“You wouldn’t get this down south” I thought as I walked out of Walmsley’s Butchers with a pair of chocolate pork pies in my hand. Of course its Ramsbottom chocolate festival weekend and that means that local companies try to add a bit more fun to their offerings and get into the spirit of the occasion. I love Rammy, as its affectionately called. The people are genuine, they’re genuinely interested in you and what you’ve got to say – whoever you are. The town, suffered a few years of malaise following the arrival of two supermarkets in the town, but now there seems to be a resurgence of good food. I wanted to say fine, but often “fine” comes with a pretence. This is real, wholesome food created by people that know what they’re doing.
How can a pork pie be great? Of course, I don’t mean by covering it with chocolate and adding yet more chocolate to the mix.

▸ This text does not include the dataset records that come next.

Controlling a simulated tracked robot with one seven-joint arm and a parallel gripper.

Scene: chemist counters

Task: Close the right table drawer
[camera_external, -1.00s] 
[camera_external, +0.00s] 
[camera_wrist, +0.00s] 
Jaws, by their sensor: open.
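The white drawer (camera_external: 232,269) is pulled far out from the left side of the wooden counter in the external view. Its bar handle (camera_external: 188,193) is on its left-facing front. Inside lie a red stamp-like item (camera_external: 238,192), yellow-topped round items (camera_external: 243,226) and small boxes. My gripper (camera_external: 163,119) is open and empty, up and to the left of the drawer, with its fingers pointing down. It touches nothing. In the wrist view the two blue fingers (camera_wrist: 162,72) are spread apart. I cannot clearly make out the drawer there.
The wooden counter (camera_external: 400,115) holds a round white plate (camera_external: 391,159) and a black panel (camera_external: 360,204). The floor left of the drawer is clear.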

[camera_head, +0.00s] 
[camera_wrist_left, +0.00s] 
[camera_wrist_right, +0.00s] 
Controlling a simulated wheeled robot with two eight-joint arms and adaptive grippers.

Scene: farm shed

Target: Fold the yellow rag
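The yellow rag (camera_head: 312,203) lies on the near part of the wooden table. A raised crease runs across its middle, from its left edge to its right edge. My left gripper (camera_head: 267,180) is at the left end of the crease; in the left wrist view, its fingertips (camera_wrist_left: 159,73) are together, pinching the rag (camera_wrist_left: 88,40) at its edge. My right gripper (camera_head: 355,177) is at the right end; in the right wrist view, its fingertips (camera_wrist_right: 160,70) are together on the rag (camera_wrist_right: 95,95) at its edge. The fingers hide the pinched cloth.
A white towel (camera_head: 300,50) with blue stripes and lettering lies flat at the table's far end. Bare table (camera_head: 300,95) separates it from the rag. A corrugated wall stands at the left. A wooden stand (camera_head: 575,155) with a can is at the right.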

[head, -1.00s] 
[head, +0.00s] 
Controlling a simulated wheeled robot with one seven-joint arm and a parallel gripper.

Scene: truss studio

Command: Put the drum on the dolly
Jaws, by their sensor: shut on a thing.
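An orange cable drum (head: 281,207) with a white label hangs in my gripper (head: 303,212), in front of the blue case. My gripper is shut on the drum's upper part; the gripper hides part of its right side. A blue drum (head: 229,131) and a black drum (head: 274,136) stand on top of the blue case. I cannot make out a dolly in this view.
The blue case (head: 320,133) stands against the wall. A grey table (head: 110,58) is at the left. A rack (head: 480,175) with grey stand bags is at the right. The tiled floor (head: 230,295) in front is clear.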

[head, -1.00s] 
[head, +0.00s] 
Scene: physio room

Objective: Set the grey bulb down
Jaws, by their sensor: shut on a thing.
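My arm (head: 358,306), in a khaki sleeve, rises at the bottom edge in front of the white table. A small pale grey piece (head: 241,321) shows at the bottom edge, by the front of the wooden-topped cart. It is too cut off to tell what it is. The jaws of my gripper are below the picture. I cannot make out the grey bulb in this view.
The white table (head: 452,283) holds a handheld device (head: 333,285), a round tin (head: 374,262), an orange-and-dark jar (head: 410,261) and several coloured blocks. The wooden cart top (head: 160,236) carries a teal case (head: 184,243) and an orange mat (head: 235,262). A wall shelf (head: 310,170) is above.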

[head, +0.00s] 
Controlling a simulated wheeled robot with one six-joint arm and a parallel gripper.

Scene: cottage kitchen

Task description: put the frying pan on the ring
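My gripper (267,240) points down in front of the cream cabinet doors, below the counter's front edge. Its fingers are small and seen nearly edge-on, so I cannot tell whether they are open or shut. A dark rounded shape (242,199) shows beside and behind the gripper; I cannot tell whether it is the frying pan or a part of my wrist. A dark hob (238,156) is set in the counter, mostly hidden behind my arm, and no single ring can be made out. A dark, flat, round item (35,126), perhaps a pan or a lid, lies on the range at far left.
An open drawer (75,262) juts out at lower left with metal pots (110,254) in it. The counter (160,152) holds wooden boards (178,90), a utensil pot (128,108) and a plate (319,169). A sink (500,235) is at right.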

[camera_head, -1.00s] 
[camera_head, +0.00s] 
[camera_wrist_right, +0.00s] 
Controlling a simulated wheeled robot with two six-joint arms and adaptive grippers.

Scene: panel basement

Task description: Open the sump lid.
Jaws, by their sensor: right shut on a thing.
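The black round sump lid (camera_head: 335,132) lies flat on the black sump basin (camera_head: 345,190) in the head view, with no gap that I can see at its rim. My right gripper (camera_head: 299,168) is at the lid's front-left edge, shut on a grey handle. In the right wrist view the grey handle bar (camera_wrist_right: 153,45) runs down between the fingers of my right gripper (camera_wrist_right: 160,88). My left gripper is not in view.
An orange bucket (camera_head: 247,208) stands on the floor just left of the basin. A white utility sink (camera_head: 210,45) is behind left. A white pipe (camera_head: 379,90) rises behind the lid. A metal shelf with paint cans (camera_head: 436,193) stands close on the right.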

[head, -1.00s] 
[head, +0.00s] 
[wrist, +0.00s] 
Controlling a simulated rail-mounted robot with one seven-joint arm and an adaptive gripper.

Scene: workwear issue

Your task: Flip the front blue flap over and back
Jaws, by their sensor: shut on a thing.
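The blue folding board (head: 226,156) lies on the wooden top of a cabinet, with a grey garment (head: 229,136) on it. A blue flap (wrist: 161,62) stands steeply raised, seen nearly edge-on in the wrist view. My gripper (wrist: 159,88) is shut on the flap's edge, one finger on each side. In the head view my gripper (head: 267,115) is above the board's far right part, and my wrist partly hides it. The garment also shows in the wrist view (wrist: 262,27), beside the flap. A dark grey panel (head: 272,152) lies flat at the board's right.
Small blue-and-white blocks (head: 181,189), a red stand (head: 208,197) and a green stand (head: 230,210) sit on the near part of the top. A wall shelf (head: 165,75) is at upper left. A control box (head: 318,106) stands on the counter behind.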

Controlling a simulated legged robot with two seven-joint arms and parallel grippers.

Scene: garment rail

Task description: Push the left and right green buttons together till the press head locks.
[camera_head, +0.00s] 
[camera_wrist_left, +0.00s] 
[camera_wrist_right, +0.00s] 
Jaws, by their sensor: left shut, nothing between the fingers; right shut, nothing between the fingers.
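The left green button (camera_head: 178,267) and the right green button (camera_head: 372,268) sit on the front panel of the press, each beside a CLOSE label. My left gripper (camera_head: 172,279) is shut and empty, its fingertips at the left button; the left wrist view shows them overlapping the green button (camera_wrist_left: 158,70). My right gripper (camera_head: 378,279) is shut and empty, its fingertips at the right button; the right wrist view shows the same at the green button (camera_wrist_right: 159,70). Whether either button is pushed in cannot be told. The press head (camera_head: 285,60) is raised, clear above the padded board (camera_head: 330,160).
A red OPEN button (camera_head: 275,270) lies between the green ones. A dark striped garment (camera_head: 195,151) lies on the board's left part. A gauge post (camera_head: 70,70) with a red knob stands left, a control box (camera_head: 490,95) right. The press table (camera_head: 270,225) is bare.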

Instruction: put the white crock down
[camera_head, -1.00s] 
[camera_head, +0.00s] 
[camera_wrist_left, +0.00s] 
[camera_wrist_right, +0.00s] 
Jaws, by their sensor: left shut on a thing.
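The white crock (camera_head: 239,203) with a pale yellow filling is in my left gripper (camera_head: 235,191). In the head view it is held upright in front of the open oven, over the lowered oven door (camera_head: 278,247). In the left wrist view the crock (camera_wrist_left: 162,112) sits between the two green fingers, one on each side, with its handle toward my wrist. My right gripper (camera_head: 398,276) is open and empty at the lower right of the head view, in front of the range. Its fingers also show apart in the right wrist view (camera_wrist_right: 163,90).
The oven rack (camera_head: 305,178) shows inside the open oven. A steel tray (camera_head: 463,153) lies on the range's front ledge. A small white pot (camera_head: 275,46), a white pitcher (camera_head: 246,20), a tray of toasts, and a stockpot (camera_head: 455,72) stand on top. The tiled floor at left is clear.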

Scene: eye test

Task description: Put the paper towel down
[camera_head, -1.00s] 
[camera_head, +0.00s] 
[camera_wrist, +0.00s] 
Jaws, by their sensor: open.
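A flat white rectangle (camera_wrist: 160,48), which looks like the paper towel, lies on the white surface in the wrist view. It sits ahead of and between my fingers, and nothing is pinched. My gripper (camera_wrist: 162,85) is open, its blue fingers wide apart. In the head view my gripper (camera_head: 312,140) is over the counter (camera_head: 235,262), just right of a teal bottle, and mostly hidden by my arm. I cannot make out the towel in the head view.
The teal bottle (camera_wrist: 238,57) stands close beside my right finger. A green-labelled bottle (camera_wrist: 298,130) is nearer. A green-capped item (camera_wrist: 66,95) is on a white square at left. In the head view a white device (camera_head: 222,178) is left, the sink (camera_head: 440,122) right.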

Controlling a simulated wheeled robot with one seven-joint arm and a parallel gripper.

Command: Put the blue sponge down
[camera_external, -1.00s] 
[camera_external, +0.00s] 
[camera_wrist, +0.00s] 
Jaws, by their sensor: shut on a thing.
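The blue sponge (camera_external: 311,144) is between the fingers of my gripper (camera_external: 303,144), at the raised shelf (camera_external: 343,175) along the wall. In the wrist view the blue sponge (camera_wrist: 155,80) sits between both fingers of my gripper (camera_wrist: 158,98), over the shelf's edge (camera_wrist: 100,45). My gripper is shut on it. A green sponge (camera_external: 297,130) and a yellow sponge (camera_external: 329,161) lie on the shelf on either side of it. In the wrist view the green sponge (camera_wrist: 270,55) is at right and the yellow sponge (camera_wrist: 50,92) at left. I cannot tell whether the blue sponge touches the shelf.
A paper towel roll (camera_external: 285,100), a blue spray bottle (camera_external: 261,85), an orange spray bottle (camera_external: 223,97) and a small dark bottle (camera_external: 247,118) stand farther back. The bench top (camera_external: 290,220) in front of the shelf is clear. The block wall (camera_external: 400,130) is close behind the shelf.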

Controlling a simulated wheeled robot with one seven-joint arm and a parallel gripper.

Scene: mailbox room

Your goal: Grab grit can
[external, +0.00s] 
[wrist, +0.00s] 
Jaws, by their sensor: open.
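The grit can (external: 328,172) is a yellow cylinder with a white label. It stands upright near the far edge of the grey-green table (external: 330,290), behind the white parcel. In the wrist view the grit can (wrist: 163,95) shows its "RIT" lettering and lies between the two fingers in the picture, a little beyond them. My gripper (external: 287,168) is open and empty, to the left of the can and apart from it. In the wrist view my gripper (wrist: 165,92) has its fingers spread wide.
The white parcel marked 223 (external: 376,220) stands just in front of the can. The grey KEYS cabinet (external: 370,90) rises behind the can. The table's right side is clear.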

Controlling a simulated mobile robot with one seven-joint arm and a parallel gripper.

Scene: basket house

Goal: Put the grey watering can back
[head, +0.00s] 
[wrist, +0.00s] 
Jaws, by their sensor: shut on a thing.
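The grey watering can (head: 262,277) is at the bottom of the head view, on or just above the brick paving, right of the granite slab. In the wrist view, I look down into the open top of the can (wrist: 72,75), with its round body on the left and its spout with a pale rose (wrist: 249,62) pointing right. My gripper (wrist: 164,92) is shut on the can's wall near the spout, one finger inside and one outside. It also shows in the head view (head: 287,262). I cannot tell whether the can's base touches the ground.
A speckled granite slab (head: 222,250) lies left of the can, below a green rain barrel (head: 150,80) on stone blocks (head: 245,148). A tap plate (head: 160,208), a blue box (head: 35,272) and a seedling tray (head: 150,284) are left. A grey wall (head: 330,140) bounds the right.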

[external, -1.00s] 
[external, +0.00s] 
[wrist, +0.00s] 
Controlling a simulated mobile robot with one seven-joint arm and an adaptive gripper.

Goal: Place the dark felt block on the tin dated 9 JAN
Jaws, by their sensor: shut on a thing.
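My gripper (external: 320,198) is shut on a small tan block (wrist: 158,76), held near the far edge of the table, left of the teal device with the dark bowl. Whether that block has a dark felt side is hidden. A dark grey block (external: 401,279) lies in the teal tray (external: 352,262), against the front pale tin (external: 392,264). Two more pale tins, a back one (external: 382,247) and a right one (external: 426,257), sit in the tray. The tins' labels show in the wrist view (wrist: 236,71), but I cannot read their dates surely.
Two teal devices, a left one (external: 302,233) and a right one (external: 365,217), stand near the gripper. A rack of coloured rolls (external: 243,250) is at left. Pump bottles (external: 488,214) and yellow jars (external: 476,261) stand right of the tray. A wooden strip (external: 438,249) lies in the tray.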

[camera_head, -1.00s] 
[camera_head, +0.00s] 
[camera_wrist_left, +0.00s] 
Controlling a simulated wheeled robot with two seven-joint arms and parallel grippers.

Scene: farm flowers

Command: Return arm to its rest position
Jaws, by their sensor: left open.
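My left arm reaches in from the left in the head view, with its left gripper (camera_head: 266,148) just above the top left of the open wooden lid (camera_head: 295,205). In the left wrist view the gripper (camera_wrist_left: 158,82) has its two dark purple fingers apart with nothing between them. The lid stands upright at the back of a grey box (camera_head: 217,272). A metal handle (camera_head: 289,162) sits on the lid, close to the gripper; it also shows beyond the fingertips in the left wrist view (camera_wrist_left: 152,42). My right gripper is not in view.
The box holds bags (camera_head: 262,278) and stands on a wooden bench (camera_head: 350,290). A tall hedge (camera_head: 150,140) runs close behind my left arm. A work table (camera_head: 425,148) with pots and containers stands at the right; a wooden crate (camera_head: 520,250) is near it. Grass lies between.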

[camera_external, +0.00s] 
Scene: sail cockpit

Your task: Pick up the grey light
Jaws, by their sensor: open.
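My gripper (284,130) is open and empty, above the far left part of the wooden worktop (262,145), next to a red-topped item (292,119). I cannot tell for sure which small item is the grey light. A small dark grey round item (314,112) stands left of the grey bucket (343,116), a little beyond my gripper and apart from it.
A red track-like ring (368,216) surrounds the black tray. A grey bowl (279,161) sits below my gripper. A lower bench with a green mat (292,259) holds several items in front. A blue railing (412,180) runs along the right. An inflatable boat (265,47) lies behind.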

I mean by using top quality ingredients. I don’t know if anyone has tried a supermarket one, but the crust is often dry and tasteless, there’s far too much jelly and you’ll have the worst cuts of pork filling the void. Even eating and mentally taking the chocolate out of the equation it was evident that you’re gourging yourself on something made with skill and with “fine” ingredients. Often with pork pies I’ve had enough after a mouth-full – mostly due to the abundance of the jelly. Its not something that I’ll ever go out of my way to eat, but with a real pork pie you just know its part of the overall experience.
But what of the chocolate bent? you’ll find it not so liberally blended with the pork, there are some pieces, but the guys at Walmsley’s obviously didn’t want it to distract from the meat filling. What they did do, however, was it coat the top of the crust with a lot of semi-dark chocolate. This adds a splendid sweet juxtaposition against the savoury filling. This contrast was pleasant and allowed the sweetness to back up the pork flavour after that had subsided.
Some might find it a step too far, but it manages to be both fun and delicious. And now some of his rosemary glazed lamb tonight. It’s grim up north.